Seit Mitte der 90er-Jahre haben Bund und Länder den Kommunen immer neue Aufgaben übertragen und sie vehement für die Mitfinanzierung gesamtstaatlicher Aufgaben herangezogen, so in Form von Einnahmeverlusten aufgrund der Förderung der privaten Altersvorsorge mit einem Betrag von bis zu 2 Milliarden € jährlich. Das Grundsicherungsgesetz führt allein in Sachsen-Anhalt zu einer Mehrbelastung der Kommunen von mindestens 56 Millionen €. Das Gesamtdefizit der kommunalen Haushalte belief sich im Jahr 2002 auf mehr als 4,4 Milliarden €. Die Kommunen haben die Folgen der Langzeitarbeitslosigkeit mit ihren Sozialhilfeleistungen zu tragen. Diese belaufen sich derzeit auf rund 5 Milliarden €.
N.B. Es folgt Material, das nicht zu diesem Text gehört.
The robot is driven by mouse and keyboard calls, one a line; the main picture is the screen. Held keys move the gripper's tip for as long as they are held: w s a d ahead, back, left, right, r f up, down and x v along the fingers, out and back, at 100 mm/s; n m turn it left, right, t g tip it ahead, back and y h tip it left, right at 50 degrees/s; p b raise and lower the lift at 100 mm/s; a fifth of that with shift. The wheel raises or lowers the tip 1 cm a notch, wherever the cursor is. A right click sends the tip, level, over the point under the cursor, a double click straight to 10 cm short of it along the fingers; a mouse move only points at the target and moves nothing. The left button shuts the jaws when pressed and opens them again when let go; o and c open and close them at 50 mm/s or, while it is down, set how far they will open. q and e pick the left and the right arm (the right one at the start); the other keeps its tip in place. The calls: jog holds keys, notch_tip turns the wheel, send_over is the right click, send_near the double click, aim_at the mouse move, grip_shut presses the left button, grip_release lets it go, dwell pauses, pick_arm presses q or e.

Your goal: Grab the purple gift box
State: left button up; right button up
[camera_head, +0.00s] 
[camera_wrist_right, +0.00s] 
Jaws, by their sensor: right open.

Die kommunalen Investitionen entwickeln sich dramatisch rückläufig. Sie liegen heute in den neuen Bundesländern inflationsbereinigt um 45 %, in den alten Bundesländern um knapp 25 %, also um insgesamt 11 Milliarden € unter dem Niveau des Jahres 1992. Das ist angesichts eines bis zum Jahr 2009 auf rund 665 Milliarden € geschätzten Investitionsbedarfs inakzeptabel. Davon entfallen rund 13 800 € pro Kopf auf die neuen Bundesländer. Das ist ein fast doppelt so hoher Investitionsbedarf wie in den alten Bundesländern.

Die Folgen, meine Damen und Herren, sehen Sie in unseren Kommunen in Form einer steigenden Zahl von Unternehmensinsolvenzen, der Verringerung der Kaufkraft und nicht zuletzt des zunehmenden Verfalls der kommunalen Infrastruktur.